The findings, described in the Proceedings of the National Academy of Sciences, reveal that discrimination is a somewhat fluid phenomenon that can be mitigated—within certain limits.

Nicholas Sambanis, a political scientist at the University of Pennsylvania and one of the study authors, said he has long been interested in the discrimination faced by immigrants. In his home country of Greece, he watched as two waves of immigration in the 1980s and 1990s led to conflict in what was once a very ethnically homogeneous country.

"It's a common argument, mainly by parties on the right, that immigrants are resistant to integrating," Sambanis said. "They justify conflict and negative attitudes toward immigration and arguments to reduce immigration by referencing these fears that immigrants don't want to integrate."

But would ethnic-majority citizens feel more welcoming if they knew that immigrants were indeed adopting the cultural norms of their new countries?

To probe this question, Sambanis set up an ambitious experiment with his former colleagues Donghyun Danny Choi (now at the University of Pittsburgh) and Mathias Poertner (on his way to Texas A&M University). The work took place in 29 train stations across three German states and involved 7,142 "bystanders" who became test subjects.

The researchers chose Germany for several reasons: it had the largest immigrant population among European countries, according to a 2017 United Nations report; it's among the most powerful countries in Europe, and it has a strong set of social norms about public behavior that the scientists could tap into for their experiment.

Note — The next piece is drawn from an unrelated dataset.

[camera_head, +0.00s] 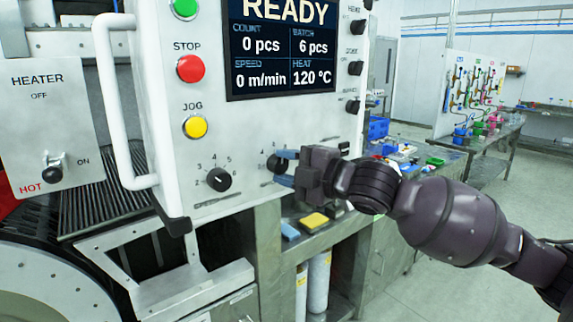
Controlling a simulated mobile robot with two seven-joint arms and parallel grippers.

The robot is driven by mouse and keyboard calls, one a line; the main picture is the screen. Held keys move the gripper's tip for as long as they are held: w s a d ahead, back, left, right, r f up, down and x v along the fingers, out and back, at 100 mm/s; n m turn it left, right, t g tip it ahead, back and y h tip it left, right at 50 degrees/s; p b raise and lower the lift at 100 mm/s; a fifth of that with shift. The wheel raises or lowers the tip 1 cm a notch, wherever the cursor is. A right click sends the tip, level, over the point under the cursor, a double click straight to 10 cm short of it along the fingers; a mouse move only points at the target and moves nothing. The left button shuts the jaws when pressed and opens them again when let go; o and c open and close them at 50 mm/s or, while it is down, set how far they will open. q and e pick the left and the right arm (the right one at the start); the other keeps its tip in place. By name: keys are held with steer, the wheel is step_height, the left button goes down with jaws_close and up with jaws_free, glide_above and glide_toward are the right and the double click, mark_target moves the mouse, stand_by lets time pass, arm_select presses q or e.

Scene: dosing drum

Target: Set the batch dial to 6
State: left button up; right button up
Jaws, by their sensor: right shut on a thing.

German society is famous for its norm enforcement, researchers said. For example, if you leave litter lying around in Germany, there's a good chance someone will ask you to clean it up.

With that in mind, seven teams of five people staged this scene for unsuspecting bystanders gathered at train stops:

A man at the platform would intentionally drop his used paper cup on the floor. A woman of color who appeared to be an immigrant would then ask him to pick up the cup and discard it in a nearby garbage can.

The woman's request "signaled to bystanders that (she) shared their norms and was a civic-minded person," the researchers explained in the study.

Moments later, her phone would ring. After she answered it, her bag would suddenly "break" and spew oranges across the platform.

At that point, the experimenters would document how many of the bystanders moved to help her gather the scattered fruit.

The scenario was repeated multiple times over several hours, but varied in key details. In about half the cases, the woman would ask the litterbug to clean up; in others, that request came from another female member of the team.

The researchers also varied the orange-spiller's appearance. The same woman of color would sometimes wear a hijab (a headscarf indicating she was Muslim), sometimes a cross (indicating she was Christian), and sometimes no religiously defined garb at all.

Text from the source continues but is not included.